Les lacunes apparaissaient à trois niveaux :
- Définition de l'infraction. Les faits correspondant
au détournement ou à la capture illicite pouvaient dans certains
cas être réprimés sous les qualifications de vol, violence,
port d'armes prohibés :
Mais les qualifications n'étaient pas toujours suffisantes
et les peines pas nécessairement appropriées.
- Juridiction compétente. Dans nombre de pays les
tribunaux nationaux n'avaient pas compétence pour juger d'infractions
commises hors du territoire national sur des aéronefs
étrangers.
- Extradition. L'extradition des auteurs d'un détournement
pouvait se révéler difficile faute de clause expresse dans les
accords d'extradition.
Les conventions de Tokyo, La Haye et Montréal tendent, en
ces trois domaines, à remédier aux lacunes des droits
nationaux.
Paragraphe1 :Convention de Tokyo (14 septembre 1963)
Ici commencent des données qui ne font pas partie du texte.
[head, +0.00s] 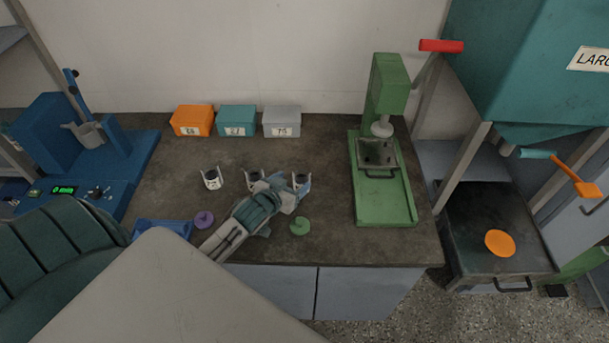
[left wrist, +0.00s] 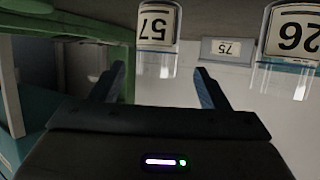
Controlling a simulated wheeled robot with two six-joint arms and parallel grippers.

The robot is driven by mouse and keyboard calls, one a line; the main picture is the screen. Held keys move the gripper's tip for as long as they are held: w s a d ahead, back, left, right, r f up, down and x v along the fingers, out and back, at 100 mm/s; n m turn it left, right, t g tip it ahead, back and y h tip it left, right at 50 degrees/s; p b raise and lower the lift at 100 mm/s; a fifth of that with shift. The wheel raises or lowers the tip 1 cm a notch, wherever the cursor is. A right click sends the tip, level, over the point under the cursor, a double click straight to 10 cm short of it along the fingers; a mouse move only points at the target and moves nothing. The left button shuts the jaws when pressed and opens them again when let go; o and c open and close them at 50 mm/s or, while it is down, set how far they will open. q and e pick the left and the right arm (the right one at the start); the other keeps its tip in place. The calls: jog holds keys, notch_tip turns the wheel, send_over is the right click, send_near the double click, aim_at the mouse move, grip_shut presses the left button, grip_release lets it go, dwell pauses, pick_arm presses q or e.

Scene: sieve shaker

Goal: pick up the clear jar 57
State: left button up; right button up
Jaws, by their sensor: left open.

Cette convention, élaborée à une
époque où les captures illicites d'aéronefs étaient
nombreuses, vise plus généralement la question de la
compétence pénale des Etats, en cas d'infractions commises
à bord, les pouvoirs et obligations des autorités nationales et
commandants d'aéronefs.
C'est seulement in extremis et à la demande instante
des Etats-Unis que fut ajouté au projet de convention un article 11 par
lequel les Etats parties s'engagent en cas de capture illicite :
- à « permettre aux passagers et à
l'équipage de poursuivre leur voyage aussitôt que possible
».
- et à « restituer aéronef et cargaison
à ceux qui ont le droit de les détenir ».
Il s'agit la d'engagements tout à fait
généraux qui figurent à la résolution A17-2
votée par l'assemblée Générale de l'OACI et dont
nul Etat, partie ou non à la Convention de Tokyo, ne conteste la valeur
obligatoire.
Paragraphe 2 : Convention de La Haye (16 décembre
1970)
La prolifération des détournements d'avions a
conduit l'OACI à prendre l'initiative d'un projet de convention qui en
traite de façon spécifique. La conférence de
plénipotentiaires réunie à La Haye sous les auspices de
l'OACI a résisté aux propositions vigoureuses des Etats-Unis, de
l'URSS, d'Israël et de divers pays d'Europe de l'est en faveur de
l'extradition automatique ou de la poursuite obligatoire des auteurs d'un
détournement. Le texte plus modéré, élaboré
par le comité juridique de l'OACI, a finalement reçu
l'approbation de la grande majorité des Etats, pour devenir la
première convention qui organise au plan international la
répression de la capture illicite d'aéronefs.
1-Champ d'application de la convention
Il dépend à la fois de la définition de
l'infraction et du type d'appareils couverts.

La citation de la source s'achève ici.